Saul Steinberg

Saul Steinberg was born in Râmnicu Sărat, Romania, in 1914. In 1933, after a year studying philosophy at the University of Bucharest, he enrolled in the Politecnico in Milan as an architecture student, graduating in 1940. During his years in Milan he was actively involved in the satirical magazine Bertoldo and sold cartoons to Harper’s Bazaar and Life magazine. Steinberg left Italy after the introduction of anti-Semitic laws by the Fascist government.
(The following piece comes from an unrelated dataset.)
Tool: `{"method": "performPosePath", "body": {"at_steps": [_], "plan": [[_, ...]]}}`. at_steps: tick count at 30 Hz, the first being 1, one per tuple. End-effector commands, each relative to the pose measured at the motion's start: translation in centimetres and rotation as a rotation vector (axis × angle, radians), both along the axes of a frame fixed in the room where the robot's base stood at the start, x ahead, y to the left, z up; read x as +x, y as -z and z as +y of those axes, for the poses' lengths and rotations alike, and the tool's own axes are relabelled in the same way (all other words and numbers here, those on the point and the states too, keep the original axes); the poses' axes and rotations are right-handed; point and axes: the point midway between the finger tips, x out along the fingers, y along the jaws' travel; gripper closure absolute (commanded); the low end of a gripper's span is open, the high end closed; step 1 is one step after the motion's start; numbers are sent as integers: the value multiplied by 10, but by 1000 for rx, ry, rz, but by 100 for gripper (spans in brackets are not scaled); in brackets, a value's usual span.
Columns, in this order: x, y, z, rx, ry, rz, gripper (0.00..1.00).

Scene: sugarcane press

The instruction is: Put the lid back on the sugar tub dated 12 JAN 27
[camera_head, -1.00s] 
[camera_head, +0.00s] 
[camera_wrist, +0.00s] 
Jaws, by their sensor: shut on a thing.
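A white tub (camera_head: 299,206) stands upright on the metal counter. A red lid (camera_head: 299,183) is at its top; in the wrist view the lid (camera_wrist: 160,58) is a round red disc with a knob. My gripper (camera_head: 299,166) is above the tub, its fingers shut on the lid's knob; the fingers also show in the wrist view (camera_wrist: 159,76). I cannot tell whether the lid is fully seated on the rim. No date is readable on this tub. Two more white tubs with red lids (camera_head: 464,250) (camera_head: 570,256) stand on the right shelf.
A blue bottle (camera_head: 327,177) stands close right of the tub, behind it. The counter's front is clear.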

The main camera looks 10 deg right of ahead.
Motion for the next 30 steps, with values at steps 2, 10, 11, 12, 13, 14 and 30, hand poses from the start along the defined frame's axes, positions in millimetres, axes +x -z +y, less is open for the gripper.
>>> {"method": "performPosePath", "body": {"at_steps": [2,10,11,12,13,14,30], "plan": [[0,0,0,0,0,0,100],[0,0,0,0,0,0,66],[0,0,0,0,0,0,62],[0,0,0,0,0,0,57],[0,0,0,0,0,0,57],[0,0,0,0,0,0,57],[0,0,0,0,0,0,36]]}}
He spent a year in the Dominican Republic awaiting a U.S. visa, arrives in New York in 1942 and married Romanian born abstract expressionist painter Hedda Sterne in 1944. After working for the Military Intelligence Division during the Second World War he returned to work for American periodicals, merging an encyclopedic knowledge of European art with the popular American art form of the cartoon, to pioneer a uniquely urbane style of illustration.

Saul Steinberg’s varied œuvre includes paintings, collages, sculptures and drawings. He received the greatest recognition for his ingenious caricatures for The New Yorker magazine, characterized by dark humor and technical virtuosity. But he also succeeded with his free works which he did exhibit throughout his career at fine art museums and galleries together with artists like Arshile Gorky und Robert Motherwell. In 1978 the Whitney Museum of American Art arranged a retrospective and in 2006 the travelling exhibition »Steinberg: Illuminations« was shown all over Europe and America. For a staging of »The Concert« with Ballets U.S.A. he created the set design for Jerome Robbins’s famous ballet. Saul Steinberg died in 1999 in New York.